Console Viewed from Above
And from around the other side...
The actual control panels are made in two groups of
Two 4x8 plywood sheets were cut into the shape above
to form the bases.
Pairs of triangles were cut for verticals to support
the actual control panels.
Horizontal 2x4s were cut to fit between the
verticals with angled cuts at the ends. The ones at the front are about ½ inch
taller than the front of the verticals to hide the edges of the control panels.
I clad these with aluminium sheeting, which I cut with tin snips and folded
between planks of wood held in a workbench. The folds end up a bit rounded, but
look OK. This quite hard to do and the result is not actually that good. If I
did this again, I might sand them very smooth then use primer and chrome paint,
though I can imagine the finish might not be very tough.

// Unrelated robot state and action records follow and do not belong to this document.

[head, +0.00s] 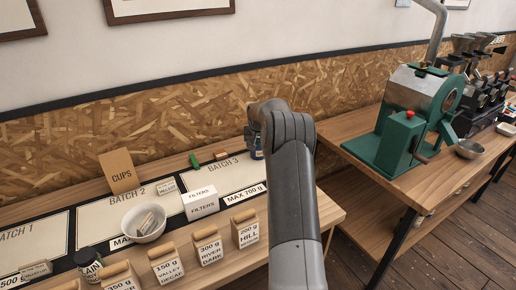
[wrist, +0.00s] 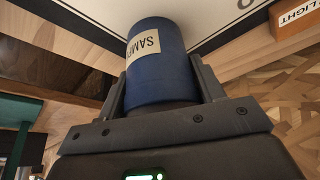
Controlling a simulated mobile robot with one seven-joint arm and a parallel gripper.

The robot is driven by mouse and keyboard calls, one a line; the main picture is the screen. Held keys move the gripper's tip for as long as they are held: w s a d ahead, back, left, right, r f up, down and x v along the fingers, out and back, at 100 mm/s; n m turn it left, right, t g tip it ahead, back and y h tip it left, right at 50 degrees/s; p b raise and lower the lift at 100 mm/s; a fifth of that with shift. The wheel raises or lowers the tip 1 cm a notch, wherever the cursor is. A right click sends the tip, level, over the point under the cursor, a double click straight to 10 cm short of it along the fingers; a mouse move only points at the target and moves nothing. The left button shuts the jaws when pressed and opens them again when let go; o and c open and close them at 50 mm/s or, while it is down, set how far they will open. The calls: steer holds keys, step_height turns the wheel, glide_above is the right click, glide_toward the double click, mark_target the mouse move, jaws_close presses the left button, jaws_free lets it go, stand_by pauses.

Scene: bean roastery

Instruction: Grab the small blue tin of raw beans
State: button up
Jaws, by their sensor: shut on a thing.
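A small blue tin (wrist: 160,68) with a cream label starting "SAM" sits between the two fingers of my gripper (wrist: 162,88) in the wrist view. The fingers touch its sides, so my gripper is shut on it. In the head view only a sliver of the blue tin (head: 256,150) shows beside my arm, at the right end of the Batch 3 mat (head: 222,176). My arm hides most of the tin and gripper there. I cannot tell whether the tin rests on the mat or is lifted.
A filters box (head: 200,203), a white bowl (head: 144,222) with a packet in it and a cups box (head: 120,172) stand left of my arm. Several labelled paper bags (head: 208,249) line the front edge. A green roaster (head: 411,112) stands on the right table.

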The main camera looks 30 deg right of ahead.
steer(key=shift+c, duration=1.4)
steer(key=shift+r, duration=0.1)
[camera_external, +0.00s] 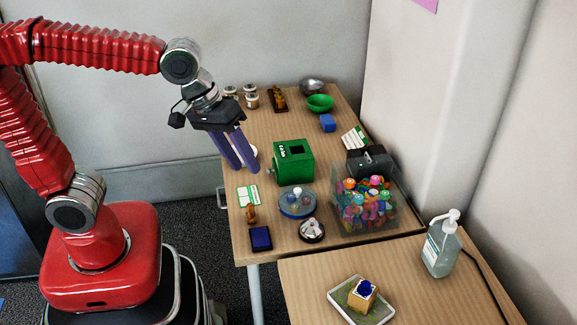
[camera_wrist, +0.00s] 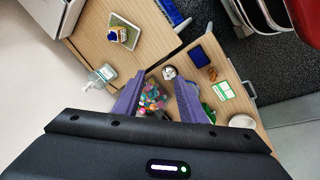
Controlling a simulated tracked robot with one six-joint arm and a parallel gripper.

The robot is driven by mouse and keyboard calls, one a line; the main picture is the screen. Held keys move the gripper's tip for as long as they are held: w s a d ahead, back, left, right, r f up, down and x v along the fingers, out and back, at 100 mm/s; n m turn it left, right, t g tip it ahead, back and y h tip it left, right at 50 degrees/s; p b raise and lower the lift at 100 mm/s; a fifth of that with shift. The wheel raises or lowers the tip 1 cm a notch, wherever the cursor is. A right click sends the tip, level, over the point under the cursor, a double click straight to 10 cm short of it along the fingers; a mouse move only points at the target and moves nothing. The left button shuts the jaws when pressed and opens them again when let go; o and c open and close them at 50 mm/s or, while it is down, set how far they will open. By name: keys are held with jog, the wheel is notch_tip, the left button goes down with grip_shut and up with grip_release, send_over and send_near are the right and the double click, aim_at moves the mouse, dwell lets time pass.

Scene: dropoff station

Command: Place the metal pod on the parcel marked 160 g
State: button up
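My gripper (camera_external: 240,166) is open and empty, held above the left edge of the far table. Its two purple fingers stand well apart in the wrist view (camera_wrist: 158,98). Several small silvery containers (camera_external: 251,97) stand at the back left of that table and may include the metal pod. A small tan box (camera_external: 356,300) with a blue item on top sits in a pale tray (camera_external: 340,308) on the near table; the box also shows in the wrist view (camera_wrist: 114,38). I cannot read any 160 g marking, so I cannot tell which thing is that parcel.
A green box (camera_external: 294,163), a clear bin (camera_external: 350,226) of colourful figures, a blue-grey round stand (camera_external: 297,205) and a black round holder (camera_external: 312,231) crowd the far table. A dark blue square (camera_external: 261,238) lies in front. A pump bottle (camera_external: 441,248) stands right. The near table is mostly clear.

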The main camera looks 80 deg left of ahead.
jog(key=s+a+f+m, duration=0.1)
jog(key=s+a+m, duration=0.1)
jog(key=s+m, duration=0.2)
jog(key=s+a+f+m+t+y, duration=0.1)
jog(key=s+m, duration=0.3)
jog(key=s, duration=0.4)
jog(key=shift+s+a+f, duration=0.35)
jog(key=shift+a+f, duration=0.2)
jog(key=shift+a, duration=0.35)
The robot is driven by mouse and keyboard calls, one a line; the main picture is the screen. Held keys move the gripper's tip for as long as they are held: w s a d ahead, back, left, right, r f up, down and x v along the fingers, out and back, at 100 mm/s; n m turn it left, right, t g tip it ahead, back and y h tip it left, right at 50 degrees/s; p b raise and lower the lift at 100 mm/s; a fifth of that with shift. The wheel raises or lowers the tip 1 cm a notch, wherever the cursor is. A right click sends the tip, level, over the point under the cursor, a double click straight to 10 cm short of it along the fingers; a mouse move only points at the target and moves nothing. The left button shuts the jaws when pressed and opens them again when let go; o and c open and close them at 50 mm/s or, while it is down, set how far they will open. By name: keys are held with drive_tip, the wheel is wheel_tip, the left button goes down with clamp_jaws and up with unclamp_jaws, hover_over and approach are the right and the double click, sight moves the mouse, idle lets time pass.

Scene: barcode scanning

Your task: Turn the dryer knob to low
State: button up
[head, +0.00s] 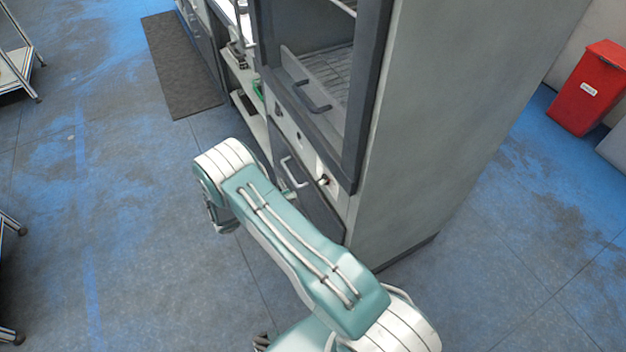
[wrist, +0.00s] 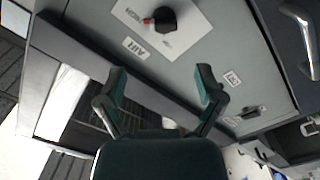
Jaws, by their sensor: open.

Three trapezoidal enclosures were thus made for each
of the bases. The 2x4s were screwed to the base from underneath. The verticals
were screwed to each other and the verticals on the outsides of the two halves
are bolted together for easy disassembly. The two halves just sit on the plinth
– they’re not held down, and their centre of gravity is such that they’ll
stay in place (unless you sit on them!) even without being bolted together. The
two halves are bolted together for stability.
The tops of the control panels themselves are
plywood sheets with MDF bathroom board/Formica sheets sitting on them. This stuff is
sometimes known as bathroom panel as it is a smooth shiny white and waterproof.
You might also find it as “white hard board”. The surface is 1/8 inch thick
and quite suitable for mounting switches and lamp bases in – an important
consideration for the instrumentation.